[Entries from a robot dataset]

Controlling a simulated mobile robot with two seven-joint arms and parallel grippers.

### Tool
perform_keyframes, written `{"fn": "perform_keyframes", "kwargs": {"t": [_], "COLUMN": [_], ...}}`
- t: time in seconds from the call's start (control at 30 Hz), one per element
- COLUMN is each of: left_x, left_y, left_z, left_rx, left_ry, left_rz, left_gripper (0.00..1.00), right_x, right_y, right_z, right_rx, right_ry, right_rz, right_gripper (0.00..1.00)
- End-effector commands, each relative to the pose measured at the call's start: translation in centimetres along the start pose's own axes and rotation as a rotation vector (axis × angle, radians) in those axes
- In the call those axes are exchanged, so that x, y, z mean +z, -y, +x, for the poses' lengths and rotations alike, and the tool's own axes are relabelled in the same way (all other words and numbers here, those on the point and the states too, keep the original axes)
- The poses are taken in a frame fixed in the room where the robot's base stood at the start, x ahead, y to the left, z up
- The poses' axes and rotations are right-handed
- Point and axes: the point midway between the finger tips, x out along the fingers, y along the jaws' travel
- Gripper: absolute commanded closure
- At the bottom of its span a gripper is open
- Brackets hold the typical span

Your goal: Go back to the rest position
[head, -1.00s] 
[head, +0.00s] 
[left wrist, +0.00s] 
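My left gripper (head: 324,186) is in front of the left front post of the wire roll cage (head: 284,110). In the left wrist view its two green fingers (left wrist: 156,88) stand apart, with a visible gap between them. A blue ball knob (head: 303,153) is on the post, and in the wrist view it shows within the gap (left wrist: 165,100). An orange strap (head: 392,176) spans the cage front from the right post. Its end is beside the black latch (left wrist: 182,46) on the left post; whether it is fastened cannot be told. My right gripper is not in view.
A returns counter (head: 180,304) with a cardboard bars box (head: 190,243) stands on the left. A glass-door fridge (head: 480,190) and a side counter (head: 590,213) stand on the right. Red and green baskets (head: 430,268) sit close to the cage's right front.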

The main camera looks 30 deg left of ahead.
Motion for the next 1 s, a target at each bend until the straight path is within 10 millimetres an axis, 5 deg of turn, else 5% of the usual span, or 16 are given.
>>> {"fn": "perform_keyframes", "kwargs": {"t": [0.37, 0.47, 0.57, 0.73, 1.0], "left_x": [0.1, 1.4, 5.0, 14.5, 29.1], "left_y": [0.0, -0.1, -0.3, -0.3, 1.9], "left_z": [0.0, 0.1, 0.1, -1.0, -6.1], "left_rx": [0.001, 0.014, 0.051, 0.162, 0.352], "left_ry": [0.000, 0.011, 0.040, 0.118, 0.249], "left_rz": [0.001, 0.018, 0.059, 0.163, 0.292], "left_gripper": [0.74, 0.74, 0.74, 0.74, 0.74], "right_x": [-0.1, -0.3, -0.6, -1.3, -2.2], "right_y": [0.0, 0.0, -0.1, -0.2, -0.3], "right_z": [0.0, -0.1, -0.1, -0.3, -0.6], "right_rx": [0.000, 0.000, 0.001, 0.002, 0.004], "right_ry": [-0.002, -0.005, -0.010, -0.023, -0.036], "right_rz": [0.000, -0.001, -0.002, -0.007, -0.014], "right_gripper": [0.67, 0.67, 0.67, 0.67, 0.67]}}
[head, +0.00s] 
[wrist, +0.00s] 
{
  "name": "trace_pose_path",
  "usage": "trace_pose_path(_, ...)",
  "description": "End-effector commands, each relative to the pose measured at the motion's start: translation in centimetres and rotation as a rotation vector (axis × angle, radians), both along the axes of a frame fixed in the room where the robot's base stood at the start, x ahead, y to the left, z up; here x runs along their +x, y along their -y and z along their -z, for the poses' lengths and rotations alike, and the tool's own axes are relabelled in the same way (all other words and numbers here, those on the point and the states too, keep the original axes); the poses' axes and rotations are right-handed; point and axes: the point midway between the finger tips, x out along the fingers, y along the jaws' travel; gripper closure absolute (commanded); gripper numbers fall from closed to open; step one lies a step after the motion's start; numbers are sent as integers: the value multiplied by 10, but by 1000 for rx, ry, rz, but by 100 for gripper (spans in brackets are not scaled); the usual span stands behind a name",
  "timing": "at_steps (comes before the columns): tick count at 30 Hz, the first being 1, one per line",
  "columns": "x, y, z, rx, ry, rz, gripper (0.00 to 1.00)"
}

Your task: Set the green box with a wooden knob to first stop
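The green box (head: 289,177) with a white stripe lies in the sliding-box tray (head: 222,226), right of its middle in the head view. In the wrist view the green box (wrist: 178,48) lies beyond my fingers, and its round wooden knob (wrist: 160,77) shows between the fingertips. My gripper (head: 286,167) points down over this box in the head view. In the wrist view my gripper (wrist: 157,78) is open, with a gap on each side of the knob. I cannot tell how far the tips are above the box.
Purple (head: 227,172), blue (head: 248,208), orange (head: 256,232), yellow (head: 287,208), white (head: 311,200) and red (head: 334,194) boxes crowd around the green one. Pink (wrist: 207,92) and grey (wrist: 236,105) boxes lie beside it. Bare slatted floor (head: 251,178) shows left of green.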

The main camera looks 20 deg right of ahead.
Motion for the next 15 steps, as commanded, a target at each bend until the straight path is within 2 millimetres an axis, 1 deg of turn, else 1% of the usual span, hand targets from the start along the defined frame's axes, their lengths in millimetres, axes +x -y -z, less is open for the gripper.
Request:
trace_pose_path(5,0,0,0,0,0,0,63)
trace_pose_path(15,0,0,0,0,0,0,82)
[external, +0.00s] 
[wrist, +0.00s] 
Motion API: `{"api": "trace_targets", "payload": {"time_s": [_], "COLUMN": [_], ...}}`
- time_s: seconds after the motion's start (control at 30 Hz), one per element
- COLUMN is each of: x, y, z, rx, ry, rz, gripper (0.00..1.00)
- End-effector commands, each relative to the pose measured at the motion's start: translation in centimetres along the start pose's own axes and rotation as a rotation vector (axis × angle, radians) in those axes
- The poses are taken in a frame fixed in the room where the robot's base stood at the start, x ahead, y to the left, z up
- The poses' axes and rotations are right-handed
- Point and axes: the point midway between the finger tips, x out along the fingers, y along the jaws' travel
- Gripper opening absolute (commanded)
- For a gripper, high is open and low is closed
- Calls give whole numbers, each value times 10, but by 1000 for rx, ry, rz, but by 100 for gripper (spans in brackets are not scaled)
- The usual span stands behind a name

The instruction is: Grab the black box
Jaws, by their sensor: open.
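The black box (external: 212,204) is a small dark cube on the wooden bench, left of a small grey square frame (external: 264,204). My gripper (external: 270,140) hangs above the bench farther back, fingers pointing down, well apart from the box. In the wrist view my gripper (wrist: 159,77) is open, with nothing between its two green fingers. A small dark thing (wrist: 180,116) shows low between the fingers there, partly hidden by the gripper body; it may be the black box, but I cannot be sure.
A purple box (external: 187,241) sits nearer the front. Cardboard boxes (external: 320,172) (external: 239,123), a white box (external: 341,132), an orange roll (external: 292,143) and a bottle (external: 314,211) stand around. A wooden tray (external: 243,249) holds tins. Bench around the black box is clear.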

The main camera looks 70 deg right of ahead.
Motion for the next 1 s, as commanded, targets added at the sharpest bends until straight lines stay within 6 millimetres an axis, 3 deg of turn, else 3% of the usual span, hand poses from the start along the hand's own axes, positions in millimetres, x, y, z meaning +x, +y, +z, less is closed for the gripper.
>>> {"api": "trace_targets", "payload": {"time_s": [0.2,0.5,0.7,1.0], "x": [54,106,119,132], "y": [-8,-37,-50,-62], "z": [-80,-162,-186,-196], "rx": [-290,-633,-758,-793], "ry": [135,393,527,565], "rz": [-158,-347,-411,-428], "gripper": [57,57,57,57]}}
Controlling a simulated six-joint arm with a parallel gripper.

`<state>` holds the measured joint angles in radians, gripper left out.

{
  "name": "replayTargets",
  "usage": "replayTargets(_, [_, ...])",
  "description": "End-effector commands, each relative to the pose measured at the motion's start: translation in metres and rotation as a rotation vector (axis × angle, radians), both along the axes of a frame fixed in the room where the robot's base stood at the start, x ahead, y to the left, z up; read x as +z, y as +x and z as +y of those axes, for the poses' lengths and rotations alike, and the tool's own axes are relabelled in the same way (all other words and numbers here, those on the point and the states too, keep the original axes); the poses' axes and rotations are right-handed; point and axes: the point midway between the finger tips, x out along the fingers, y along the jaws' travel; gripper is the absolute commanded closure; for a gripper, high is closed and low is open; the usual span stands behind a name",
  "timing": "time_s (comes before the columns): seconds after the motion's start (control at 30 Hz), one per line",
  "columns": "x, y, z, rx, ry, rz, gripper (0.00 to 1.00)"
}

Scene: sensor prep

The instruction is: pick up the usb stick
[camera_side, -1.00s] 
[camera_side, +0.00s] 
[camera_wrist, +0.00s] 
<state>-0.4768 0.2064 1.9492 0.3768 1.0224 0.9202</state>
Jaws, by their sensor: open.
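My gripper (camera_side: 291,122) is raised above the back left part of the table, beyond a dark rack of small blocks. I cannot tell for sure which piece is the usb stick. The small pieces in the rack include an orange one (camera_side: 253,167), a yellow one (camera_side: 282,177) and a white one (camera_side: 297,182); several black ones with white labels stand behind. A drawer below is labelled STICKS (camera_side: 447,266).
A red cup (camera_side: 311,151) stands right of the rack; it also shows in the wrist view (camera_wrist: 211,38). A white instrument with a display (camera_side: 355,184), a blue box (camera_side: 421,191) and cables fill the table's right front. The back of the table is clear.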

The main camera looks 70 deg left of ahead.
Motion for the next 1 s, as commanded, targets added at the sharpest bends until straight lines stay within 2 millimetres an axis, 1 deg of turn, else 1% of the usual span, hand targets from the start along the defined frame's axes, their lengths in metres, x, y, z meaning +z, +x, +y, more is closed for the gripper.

**BRIEF:**
Copy out each line in the preceding records that contains "columns".

**TASK ANSWER:**
  "timing": "at_steps (comes before the columns): tick count at 30 Hz, the first being 1, one per line",
  "columns": "x, y, z, rx, ry, rz, gripper (0.00 to 1.00)"
  "timing": "time_s (comes before the columns): seconds after the motion's start (control at 30 Hz), one per line",
  "columns": "x, y, z, rx, ry, rz, gripper (0.00 to 1.00)"

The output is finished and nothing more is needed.